(Robot episode records)

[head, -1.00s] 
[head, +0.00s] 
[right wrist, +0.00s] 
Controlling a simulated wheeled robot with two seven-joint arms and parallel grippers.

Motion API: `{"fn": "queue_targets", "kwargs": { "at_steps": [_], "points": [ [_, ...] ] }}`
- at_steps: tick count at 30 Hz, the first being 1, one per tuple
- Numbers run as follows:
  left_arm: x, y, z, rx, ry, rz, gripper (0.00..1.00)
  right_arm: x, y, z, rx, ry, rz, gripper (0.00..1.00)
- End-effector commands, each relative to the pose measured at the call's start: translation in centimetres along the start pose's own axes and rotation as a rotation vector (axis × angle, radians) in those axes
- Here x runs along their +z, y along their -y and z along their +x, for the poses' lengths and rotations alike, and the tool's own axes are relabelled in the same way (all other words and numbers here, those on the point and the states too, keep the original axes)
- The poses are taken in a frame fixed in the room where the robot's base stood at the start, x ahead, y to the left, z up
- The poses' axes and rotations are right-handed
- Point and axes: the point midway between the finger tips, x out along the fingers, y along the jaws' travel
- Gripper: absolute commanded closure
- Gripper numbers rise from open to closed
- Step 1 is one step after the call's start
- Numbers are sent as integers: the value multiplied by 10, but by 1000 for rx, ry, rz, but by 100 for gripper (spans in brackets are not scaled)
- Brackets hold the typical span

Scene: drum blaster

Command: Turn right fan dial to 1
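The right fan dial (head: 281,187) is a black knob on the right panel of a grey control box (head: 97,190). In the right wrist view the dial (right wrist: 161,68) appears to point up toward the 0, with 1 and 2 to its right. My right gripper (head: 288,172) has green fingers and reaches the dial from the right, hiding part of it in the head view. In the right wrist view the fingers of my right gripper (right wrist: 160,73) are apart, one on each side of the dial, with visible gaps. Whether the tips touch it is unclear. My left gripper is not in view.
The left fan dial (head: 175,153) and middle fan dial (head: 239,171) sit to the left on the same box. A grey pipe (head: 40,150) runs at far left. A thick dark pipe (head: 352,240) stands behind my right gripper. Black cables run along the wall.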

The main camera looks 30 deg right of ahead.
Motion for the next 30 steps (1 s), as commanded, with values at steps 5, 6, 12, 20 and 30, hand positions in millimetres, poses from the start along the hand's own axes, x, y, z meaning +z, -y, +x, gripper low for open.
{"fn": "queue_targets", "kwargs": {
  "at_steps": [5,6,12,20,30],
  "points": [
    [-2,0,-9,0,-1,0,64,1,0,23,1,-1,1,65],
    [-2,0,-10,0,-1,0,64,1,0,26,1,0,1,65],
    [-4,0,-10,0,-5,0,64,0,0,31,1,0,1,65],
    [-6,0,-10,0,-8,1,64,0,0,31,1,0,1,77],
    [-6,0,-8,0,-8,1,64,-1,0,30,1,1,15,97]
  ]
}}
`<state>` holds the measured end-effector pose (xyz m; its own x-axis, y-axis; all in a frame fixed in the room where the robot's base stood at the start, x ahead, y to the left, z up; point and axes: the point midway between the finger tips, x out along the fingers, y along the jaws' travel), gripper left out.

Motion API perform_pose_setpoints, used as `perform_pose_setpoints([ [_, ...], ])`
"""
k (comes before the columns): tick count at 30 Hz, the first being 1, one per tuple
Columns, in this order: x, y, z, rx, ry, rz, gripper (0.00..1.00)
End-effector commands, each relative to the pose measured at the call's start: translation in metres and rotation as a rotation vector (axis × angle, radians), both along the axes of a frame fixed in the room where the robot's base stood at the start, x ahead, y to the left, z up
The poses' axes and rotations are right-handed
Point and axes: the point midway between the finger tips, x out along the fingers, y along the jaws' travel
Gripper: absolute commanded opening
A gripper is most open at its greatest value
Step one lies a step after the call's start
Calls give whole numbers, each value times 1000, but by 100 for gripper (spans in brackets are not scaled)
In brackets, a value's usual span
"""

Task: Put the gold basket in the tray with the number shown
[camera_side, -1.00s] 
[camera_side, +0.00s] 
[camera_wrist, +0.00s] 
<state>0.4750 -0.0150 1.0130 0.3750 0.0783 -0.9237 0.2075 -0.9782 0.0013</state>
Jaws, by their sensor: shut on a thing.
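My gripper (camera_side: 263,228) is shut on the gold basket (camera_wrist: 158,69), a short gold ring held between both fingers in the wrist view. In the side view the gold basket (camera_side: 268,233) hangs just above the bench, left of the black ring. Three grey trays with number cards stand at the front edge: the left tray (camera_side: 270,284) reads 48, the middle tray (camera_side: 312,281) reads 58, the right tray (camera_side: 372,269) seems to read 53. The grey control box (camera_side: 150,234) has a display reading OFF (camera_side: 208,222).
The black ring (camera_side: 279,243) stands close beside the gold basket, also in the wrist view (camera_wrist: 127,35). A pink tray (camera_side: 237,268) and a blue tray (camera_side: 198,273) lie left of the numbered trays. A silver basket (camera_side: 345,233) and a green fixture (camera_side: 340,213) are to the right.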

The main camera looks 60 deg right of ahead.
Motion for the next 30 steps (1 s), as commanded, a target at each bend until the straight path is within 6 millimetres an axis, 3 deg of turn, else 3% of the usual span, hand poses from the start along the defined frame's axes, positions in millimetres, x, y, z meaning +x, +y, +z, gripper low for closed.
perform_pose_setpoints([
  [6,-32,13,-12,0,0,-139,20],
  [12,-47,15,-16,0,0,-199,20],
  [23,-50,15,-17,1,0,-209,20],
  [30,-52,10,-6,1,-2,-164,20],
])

■ Short task ■
This exercise asks for the lines from the line with "- The poses are" to the line with "- Brackets hold the typical span", both lines included, set down exactly and with nothing else.

■ Response for this exercise ■
- The poses are taken in a frame fixed in the room where the robot's base stood at the start, x ahead, y to the left, z up
- The poses' axes and rotations are right-handed
- Point and axes: the point midway between the finger tips, x out along the fingers, y along the jaws' travel
- Gripper: absolute commanded closure
- Gripper numbers rise from open to closed
- Step 1 is one step after the call's start
- Numbers are sent as integers: the value multiplied by 10, but by 1000 for rx, ry, rz, but by 100 for gripper (spans in brackets are not scaled)
- Brackets hold the typical span

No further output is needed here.